## Prompt
Will you give the material below again, every line exactly as it is?

## Data segment
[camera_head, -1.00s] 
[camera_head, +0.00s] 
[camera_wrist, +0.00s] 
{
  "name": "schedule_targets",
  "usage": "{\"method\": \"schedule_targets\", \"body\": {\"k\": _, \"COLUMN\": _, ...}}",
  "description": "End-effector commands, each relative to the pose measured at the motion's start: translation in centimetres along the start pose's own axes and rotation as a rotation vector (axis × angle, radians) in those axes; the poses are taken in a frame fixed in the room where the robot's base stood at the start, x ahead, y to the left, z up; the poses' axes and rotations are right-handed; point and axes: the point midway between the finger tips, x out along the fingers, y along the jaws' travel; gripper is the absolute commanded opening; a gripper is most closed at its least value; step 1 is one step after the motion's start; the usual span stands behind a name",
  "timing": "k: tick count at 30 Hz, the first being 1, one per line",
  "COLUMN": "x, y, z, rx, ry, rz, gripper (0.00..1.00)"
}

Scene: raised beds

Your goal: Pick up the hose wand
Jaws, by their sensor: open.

## Output
[camera_head, -1.00s] 
[camera_head, +0.00s] 
[camera_wrist, +0.00s] 
{
  "name": "schedule_targets",
  "usage": "{\"method\": \"schedule_targets\", \"body\": {\"k\": _, \"COLUMN\": _, ...}}",
  "description": "End-effector commands, each relative to the pose measured at the motion's start: translation in centimetres along the start pose's own axes and rotation as a rotation vector (axis × angle, radians) in those axes; the poses are taken in a frame fixed in the room where the robot's base stood at the start, x ahead, y to the left, z up; the poses' axes and rotations are right-handed; point and axes: the point midway between the finger tips, x out along the fingers, y along the jaws' travel; gripper is the absolute commanded opening; a gripper is most closed at its least value; step 1 is one step after the motion's start; the usual span stands behind a name",
  "timing": "k: tick count at 30 Hz, the first being 1, one per line",
  "COLUMN": "x, y, z, rx, ry, rz, gripper (0.00..1.00)"
}

Scene: raised beds

Your goal: Pick up the hose wand
Jaws, by their sensor: open.

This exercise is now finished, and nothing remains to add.